**EXERCISE DESCRIPTION**
Return the full material exactly.

**DATASET CONTENT**
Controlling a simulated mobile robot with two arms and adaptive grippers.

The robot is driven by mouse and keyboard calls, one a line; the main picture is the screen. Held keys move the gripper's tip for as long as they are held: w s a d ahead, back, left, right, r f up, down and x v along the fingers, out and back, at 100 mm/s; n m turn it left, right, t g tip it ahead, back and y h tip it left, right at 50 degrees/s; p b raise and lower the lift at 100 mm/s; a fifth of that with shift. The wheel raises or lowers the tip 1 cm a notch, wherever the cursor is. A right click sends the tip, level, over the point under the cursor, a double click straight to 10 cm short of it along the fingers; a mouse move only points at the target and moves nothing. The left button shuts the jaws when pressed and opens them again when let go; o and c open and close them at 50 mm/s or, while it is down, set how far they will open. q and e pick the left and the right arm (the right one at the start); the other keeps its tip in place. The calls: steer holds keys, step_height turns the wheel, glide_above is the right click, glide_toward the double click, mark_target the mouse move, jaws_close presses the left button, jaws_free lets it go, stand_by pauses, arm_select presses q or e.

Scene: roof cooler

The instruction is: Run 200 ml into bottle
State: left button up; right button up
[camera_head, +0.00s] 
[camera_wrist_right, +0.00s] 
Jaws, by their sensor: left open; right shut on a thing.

**COMPLETED EXERCISE**
Controlling a simulated mobile robot with two arms and adaptive grippers.

The robot is driven by mouse and keyboard calls, one a line; the main picture is the screen. Held keys move the gripper's tip for as long as they are held: w s a d ahead, back, left, right, r f up, down and x v along the fingers, out and back, at 100 mm/s; n m turn it left, right, t g tip it ahead, back and y h tip it left, right at 50 degrees/s; p b raise and lower the lift at 100 mm/s; a fifth of that with shift. The wheel raises or lowers the tip 1 cm a notch, wherever the cursor is. A right click sends the tip, level, over the point under the cursor, a double click straight to 10 cm short of it along the fingers; a mouse move only points at the target and moves nothing. The left button shuts the jaws when pressed and opens them again when let go; o and c open and close them at 50 mm/s or, while it is down, set how far they will open. q and e pick the left and the right arm (the right one at the start); the other keeps its tip in place. The calls: steer holds keys, step_height turns the wheel, glide_above is the right click, glide_toward the double click, mark_target the mouse move, jaws_close presses the left button, jaws_free lets it go, stand_by pauses, arm_select presses q or e.

Scene: roof cooler

The instruction is: Run 200 ml into bottle
State: left button up; right button up
[camera_head, +0.00s] 
[camera_wrist_right, +0.00s] 
Jaws, by their sensor: left open; right shut on a thing.

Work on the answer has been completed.